I want to transform the structure of a pandas dataframe by unpivoting the column name into rows if the row has an "x" value.
Here is a small extraction of the excel file. There is a combination of categorical variables/dummy variables such as Line of business and four dummy variables indicating which data categories are used in a given process - such as Customer.
| Process name | Line of business | Customer | Potential customer | Employee | Vendor |
|--------------|------------------|----------|--------------------|----------|--------|
| Ad campaign | Marketing | x | x | | x |
| Payroll | HR | | | x | x |
df = pd.DataFrame({'Process name': {0: 'Ad campaign', 1: 'Payroll'},
'Line of business': {0: "Marketing", 1: "HR"},
'Customer': {0: "x", 1: ""},
'Potential customer': {0: "x", 1: ""},
'Employee': {0: "", 1: "x"},
'Vendor': {0: "x", 1: "x"}})
The desired output would look like this. This is only a small extraction of the data, so I would like a solution that does not need to reference the column names, and rather by indexing.
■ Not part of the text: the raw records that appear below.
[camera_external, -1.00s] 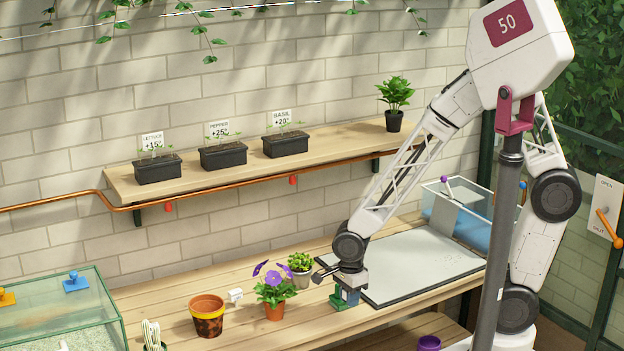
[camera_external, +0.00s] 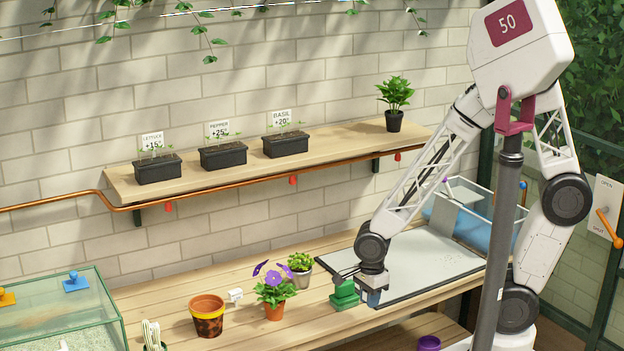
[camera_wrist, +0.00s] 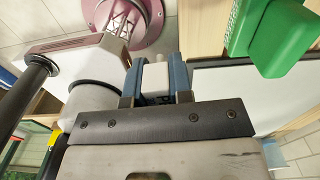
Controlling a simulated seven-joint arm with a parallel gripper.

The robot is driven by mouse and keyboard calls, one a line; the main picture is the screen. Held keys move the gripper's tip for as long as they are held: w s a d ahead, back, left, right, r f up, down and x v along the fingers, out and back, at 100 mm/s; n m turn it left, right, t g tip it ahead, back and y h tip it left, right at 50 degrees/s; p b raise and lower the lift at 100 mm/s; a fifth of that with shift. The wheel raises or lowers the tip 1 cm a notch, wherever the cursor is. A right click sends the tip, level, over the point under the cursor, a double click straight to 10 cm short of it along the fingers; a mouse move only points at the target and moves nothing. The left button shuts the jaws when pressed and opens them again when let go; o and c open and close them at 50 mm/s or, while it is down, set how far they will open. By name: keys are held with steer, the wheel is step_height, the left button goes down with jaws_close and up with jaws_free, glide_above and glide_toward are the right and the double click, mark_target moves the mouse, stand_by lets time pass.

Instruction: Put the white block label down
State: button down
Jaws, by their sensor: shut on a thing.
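My gripper (camera_external: 373,298) is low over the left front part of the grey-white mat on the bench. In the wrist view its blue fingers (camera_wrist: 155,82) are shut on a small white block label (camera_wrist: 155,76). The external view does not clearly show the held label; the fingers and wrist cover it. A green block (camera_external: 344,293) stands on the bench just left of my gripper, apart from it, and also shows at the upper right of the wrist view (camera_wrist: 270,35). I cannot tell whether the label touches the mat.
The mat (camera_external: 425,262) is mostly bare. Left of my gripper stand a purple-flowered pot (camera_external: 274,309), a small succulent (camera_external: 300,265), a small white tag (camera_external: 235,295) and an empty terracotta pot (camera_external: 207,318). A glass tank (camera_external: 478,217) stands behind right. A shelf (camera_external: 350,145) holds planters.

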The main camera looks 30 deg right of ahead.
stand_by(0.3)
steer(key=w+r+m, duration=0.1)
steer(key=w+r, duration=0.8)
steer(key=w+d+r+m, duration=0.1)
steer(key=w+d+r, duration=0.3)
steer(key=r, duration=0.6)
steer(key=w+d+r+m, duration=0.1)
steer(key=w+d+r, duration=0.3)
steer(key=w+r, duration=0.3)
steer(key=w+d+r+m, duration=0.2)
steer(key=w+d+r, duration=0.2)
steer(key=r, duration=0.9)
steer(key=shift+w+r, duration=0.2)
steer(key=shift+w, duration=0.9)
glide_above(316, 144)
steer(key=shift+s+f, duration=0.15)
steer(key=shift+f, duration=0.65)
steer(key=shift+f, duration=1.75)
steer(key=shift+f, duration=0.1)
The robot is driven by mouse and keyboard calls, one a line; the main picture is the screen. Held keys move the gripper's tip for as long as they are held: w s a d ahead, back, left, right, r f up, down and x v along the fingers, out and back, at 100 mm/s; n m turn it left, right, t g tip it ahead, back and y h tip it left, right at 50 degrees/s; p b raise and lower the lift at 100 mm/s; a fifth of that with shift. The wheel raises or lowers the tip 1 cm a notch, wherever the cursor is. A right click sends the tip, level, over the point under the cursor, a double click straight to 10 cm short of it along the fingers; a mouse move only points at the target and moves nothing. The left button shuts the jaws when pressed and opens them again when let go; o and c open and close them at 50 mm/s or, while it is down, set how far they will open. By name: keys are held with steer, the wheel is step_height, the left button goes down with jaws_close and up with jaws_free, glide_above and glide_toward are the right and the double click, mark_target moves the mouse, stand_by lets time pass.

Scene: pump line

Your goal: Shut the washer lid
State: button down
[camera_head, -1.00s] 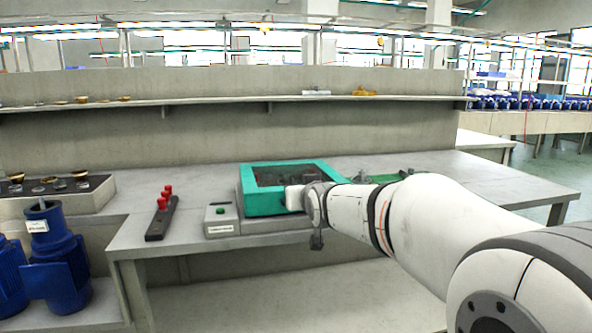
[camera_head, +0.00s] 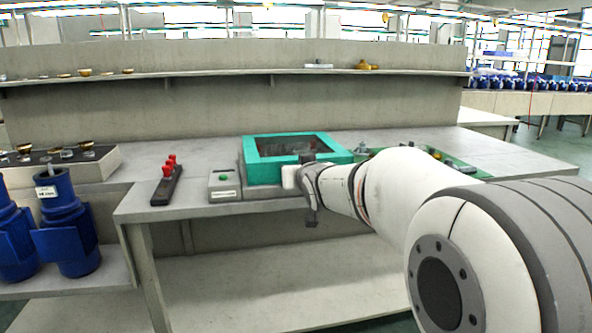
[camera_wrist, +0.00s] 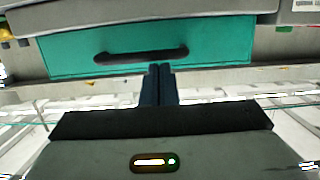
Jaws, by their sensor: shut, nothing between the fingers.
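The washer has a teal lid (camera_head: 252,170) with a dark window, lying flat on a grey base (camera_head: 262,194). I see no gap between lid and base. In the wrist view the lid's teal front face (camera_wrist: 75,53) fills the upper part and bears a dark bar handle (camera_wrist: 140,56). My gripper (camera_wrist: 158,68) is shut and empty, its fingertips close to the handle's right half; I cannot tell whether they touch. In the head view my gripper (camera_head: 290,178) is at the lid's front right, its fingers mostly hidden.
Further left is a dark rack with red knobs (camera_head: 167,180). A green tray (camera_head: 460,165) lies to the right, partly behind my arm. Blue pumps (camera_head: 68,235) stand at lower left.

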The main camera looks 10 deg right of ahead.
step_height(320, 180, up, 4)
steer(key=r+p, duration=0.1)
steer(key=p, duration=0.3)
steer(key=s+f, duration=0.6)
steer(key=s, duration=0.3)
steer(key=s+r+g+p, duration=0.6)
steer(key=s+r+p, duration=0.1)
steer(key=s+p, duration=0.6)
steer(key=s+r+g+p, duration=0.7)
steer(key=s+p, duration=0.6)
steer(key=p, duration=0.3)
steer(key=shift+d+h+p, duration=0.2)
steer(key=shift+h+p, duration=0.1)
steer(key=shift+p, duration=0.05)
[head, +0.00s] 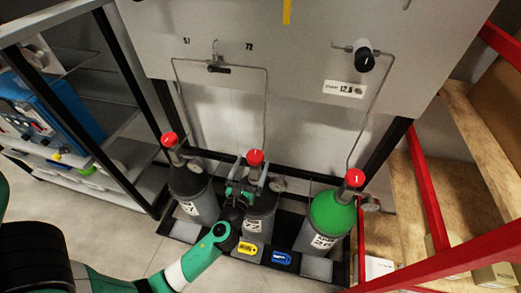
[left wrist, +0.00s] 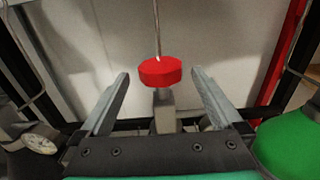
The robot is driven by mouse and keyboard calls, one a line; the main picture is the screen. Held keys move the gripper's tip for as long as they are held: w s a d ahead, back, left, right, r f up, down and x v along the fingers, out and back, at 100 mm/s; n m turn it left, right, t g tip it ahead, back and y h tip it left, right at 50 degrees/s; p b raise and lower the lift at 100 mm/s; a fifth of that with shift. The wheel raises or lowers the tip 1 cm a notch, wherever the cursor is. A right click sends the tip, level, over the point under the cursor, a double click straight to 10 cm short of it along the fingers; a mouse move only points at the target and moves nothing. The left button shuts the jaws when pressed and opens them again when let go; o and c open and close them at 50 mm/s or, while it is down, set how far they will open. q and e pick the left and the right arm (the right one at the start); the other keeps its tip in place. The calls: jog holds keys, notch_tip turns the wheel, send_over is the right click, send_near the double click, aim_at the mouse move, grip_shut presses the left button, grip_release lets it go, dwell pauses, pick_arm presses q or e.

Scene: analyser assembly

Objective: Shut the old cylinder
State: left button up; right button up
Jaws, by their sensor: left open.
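Three gas cylinders stand in a row, each with a red valve knob on top. The left cylinder (head: 193,193) and the middle cylinder (head: 260,213) are grey; the right cylinder (head: 331,217) has a green shoulder. I cannot tell by a label which is the old one. My left gripper (head: 247,180) is at the middle cylinder's neck, just below its red knob (head: 255,157). In the left wrist view the gripper (left wrist: 158,90) is open, its fingers either side of the red knob (left wrist: 160,71), with gaps on both sides. My right gripper is not in view.
Thin pipes (head: 267,100) rise from the valves to the grey panel (head: 300,50). A pressure gauge (left wrist: 41,139) sits left of my gripper. A yellow tag (head: 247,248) and a blue tag (head: 282,258) are at the base. A red-framed shelf (head: 425,185) stands right.

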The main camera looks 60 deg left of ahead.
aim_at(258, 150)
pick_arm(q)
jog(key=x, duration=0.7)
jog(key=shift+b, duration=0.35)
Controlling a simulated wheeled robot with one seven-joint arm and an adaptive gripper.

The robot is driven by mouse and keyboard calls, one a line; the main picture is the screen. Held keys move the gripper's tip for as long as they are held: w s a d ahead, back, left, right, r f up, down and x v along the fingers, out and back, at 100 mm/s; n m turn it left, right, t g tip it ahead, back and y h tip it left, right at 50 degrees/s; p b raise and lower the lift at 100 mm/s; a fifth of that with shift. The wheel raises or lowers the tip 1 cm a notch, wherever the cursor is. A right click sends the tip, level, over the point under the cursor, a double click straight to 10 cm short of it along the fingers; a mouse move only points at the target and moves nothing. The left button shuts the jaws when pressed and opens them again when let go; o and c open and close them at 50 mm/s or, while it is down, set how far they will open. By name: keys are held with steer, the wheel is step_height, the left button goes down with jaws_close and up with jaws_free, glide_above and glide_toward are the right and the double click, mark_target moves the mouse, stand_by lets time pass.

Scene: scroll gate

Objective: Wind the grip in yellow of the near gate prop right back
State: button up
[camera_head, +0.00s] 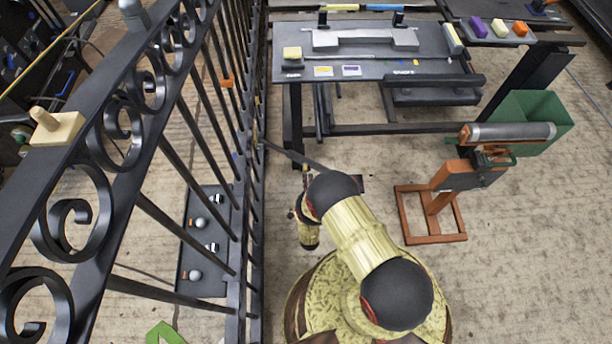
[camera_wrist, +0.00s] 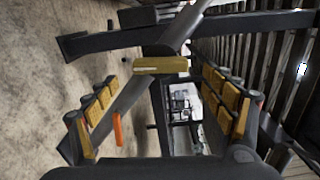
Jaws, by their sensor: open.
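The dark wrought-iron gate (camera_head: 66,212) runs up the left side of the head view. A dark slanting bar (camera_head: 290,156), which looks like the near gate prop, reaches from the gate's bars to my arm's end. In the wrist view a yellow block (camera_wrist: 160,66), which looks like the prop's grip, sits across a dark rod (camera_wrist: 183,27). My gripper (camera_wrist: 160,86) is open. Its yellow-padded fingers stand to the left and right, with the block between and a little beyond them. I see no contact. In the head view my arm largely hides the gripper.
A dark workbench (camera_head: 290,72) stands at the back. An orange stand (camera_head: 438,202) with a grey roller and a green bin (camera_head: 545,112) are at the right. A wooden knob block (camera_head: 55,127) sits on the gate's top rail. Open floor lies between.

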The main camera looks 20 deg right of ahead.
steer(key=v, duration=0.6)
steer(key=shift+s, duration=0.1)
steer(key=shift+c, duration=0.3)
I also need to do the unpivot operation on a few other groups of columns.
| Process name | Line of business | Data category |
|--------------|------------------|--------------------|
| Ad campaign | Marketing | Customer |
| Ad campaign | Marketing | Potential customer |
| Ad campaign | Marketing | Vendor |
| Payroll | HR | Employee |
| Payroll | HR | Vendor |
I have tried using pd.melt and pd.pivot, but I cant seem to figure it out.
Solution: Thanks for pointing me in the right direction @jezrael
Here is how I implemented it:
##pivot selected columns
df = df.melt(id_vars=['Process name', 'Line of business'],
value_vars=('Customer', 'Potential customer', 'Employee', 'Vendor'),
var_name='Data category')
##remove rows that does not contain x
df = df[df['value'].str.contains("x")]
##sort alphabetically
df = df.sort_values("Process name")